I don't like Facebook. I don't think I ever did like it. I think I joined it just to see what it was all about. I don't find any real purpose for it. Sure, it was nice to catch up with some old friends but that thrill didn't last long. We messaged back and forth a bit for the first few days when we reconnected but since that time it's trailed off to nothing again. Mostly what I use Facebook for now is just a place to post links to my stories. Maybe, as some have told me, I just haven't gotten engaged with Facebook and that's why it holds no value for me. Sure, that could be it. I just don't have the time to dedicate to it. And it seems to be a big time vacuum for many who do see value in it. I see people messing with it for hours on end. As the song goes, "Everybody's looking for something."
I'm looking for time to do the things I want to do: Spend time with my family, spend time on my neglected hobbies, spend time writing the great American novel and spend time just watching some Dr. Who* with my wife** and kids.
Facebook is a nice little playground for those who have sufficient time for it. You can connect with old friends, see who ate what for breakfast, see your long lost friend's kids and chat with friends who live two miles from you. It's an awesome forum for those who wish to display their political viewpoints, their raucous nights on the town or air their dirty laundy in other clever ways. It's great fun.
However, there's a downside to Facebook.
Have you heard that there are companies that require you to provide your Facebook ID and password to them as a term of employment? It's so rampant that some states are outlawing the practice. Thank goodness for that. I don't want anyone to see the pictures of me building sand castles at the beach, driving a golf cart or feeding seagulls. No one really needs to see any of that. Nor do they need to see my posts about God or links to my articles.
Some Facebookers aren't so lucky or tame with their postings. Facebook has become a virtual chalkboard for those who previously had no voice. In most cases, they should have remained muted.
Part of the problem with Facebook too is security. Privacy is a big deal. Even Mark Zuckerberg's personal photos were leaked on his Facebook profile. Heck, if Zuck isn't safe on Facebook, no one is. That is a total fail.
For me, Facebook amounts to little more than a grand waste of time. If doing that sort of thing is what you want to trade your life for then please do so with my blessing. Live long and prosper. Just be careful what you post. Your children might see it. Or heaven forbid, someone else's children.
I used to say that you should never post anything on Facebook (Or elsewhere) that you wouldn't want your children to see. However, I realize from watching The People's Court and reality TV that simple rule, sadly, is really not applicable.

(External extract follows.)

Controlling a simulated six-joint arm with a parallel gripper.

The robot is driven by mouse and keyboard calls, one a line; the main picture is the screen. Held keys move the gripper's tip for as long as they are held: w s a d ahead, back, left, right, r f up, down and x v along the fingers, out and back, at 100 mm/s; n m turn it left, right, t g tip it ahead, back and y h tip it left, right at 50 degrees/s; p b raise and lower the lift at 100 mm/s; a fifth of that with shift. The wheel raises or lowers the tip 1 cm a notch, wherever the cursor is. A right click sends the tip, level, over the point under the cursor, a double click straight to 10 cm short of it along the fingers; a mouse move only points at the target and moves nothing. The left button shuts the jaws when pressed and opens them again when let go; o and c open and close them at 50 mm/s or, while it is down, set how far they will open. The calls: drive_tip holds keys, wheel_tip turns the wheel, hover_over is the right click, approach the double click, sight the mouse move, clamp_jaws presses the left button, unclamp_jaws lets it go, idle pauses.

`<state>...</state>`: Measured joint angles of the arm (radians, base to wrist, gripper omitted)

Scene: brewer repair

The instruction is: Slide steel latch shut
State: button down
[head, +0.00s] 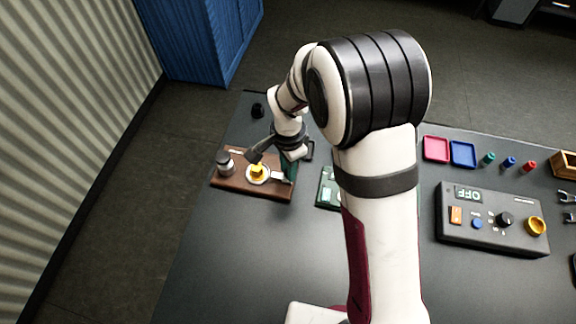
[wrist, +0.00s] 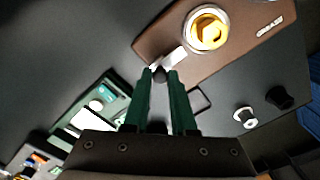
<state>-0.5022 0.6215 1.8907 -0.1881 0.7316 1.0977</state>
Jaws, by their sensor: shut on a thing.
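The steel latch (wrist: 172,57) is a short pale metal strip on the brown board (wrist: 160,42), beside the yellow hex-shaped piece (wrist: 210,31) in its pale ring. A dark round knob sits at the latch's near end. My gripper (wrist: 160,75) has its green fingers closed around this knob. In the head view the latch (head: 278,176) lies to the right of the yellow piece (head: 258,169), and the green fingers of my gripper (head: 289,168) come down at its right end. I cannot tell exactly how far the latch reaches toward the ring.
A grey cylinder (head: 225,163) stands on the board's left end. A green circuit board (head: 327,190) lies to the right, partly behind my arm. A control box (head: 490,220) showing OFF, a pink tray (head: 436,149) and a blue tray (head: 462,154) are farther right. The front-left table is clear.

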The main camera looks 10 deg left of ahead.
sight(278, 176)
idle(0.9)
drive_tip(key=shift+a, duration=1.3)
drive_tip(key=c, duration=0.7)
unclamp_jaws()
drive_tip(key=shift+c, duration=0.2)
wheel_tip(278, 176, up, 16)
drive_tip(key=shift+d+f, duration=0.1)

So, I would say this to the millions of Facebookers: Post only what you can be proud of and only post positive things about yourself and other people. Make that your New Year's resolution. That should be an easy one. If you can't do that, then perhaps you too should say "So long" to Facebook. After all, you're not required to have a Facebook account nor are you required to post comments or pictures that are self-defaming.
But for me, Facebook is just a thing that I was into for a while. An annoyance. Another time waste. If you enjoy it and can resist the temptation to spend hours on it, good for you--enjoy. If, however, you find yourself with a Facebook addiction, do yourself a favor and bail today as I'm about to do.
So long, Facebook and thanks for all the nothing. Fish would have been better.
*I was never into Dr. Who until recently, when my kids started watching it and now that Netflix has almost every available episode from 1963 on, well, what are you gonna do?
**My wife loves David Tenant--to her, he is Dr. Who.